• [Direction] Locate every line below that contains the word "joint" and copy it.

── Task material ──

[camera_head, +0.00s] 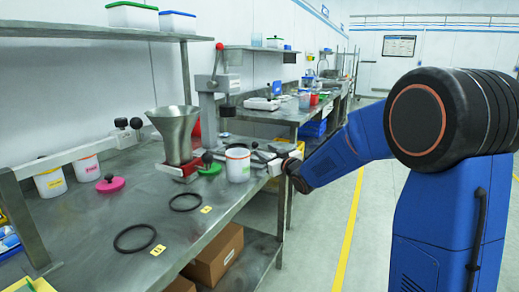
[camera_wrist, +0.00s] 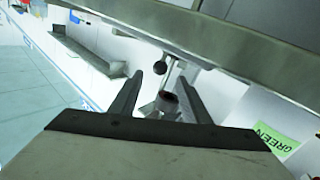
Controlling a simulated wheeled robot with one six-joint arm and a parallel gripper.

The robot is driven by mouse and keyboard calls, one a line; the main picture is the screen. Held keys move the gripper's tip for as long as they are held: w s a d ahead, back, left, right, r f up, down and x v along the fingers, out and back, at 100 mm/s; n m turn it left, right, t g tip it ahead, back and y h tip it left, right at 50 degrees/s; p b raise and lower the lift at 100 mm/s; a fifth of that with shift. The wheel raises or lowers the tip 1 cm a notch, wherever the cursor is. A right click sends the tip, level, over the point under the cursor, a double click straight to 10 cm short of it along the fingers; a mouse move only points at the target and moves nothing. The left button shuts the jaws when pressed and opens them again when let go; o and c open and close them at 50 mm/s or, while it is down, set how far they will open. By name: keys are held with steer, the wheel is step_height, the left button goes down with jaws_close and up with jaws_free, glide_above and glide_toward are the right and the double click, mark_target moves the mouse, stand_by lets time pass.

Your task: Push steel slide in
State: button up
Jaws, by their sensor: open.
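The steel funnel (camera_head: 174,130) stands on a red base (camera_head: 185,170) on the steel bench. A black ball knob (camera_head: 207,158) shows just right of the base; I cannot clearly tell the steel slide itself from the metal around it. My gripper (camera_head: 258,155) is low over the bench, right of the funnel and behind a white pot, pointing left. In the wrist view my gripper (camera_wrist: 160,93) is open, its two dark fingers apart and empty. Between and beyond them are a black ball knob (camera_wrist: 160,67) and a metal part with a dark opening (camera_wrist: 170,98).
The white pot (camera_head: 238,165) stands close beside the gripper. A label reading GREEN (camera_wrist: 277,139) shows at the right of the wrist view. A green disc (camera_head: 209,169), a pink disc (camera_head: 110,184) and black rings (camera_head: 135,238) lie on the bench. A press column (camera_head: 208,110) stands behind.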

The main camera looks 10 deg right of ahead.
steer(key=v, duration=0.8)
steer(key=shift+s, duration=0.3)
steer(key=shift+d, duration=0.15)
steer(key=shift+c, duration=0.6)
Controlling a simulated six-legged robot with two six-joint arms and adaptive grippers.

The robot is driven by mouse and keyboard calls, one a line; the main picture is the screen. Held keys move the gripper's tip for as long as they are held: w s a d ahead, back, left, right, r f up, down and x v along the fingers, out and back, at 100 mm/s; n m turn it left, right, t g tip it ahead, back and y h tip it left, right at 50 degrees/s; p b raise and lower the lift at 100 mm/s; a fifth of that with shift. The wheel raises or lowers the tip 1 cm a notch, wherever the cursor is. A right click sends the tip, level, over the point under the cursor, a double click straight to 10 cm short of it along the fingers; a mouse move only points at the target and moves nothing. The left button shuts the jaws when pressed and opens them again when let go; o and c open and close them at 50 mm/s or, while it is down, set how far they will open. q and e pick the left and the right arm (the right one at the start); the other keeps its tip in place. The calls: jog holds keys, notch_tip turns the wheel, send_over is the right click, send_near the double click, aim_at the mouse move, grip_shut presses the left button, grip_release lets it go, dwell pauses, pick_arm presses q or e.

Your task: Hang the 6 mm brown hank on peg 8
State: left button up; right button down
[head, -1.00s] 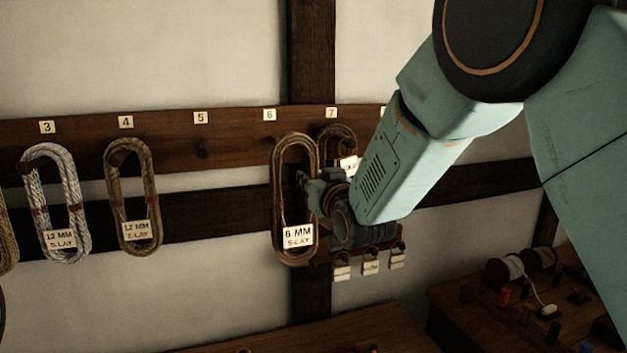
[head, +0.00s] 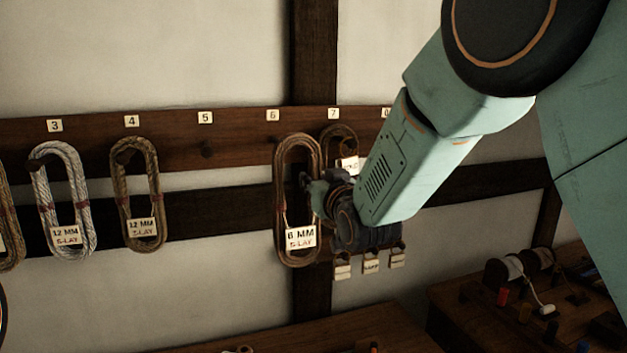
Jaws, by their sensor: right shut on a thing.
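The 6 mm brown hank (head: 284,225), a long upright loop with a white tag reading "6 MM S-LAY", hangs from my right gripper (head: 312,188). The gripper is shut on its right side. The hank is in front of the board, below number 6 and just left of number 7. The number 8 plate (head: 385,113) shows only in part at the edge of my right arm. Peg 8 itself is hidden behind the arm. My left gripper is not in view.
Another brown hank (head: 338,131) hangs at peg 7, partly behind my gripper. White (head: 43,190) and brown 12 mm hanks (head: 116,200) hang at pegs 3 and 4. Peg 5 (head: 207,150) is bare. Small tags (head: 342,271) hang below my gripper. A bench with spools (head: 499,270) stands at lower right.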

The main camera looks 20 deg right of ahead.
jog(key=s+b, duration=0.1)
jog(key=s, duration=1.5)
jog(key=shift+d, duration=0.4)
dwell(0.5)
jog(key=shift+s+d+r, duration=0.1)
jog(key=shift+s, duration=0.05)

───

• [Solution to this problem]
Controlling a simulated wheeled robot with one six-joint arm and a parallel gripper.
Controlling a simulated six-legged robot with two six-joint arms and adaptive grippers.

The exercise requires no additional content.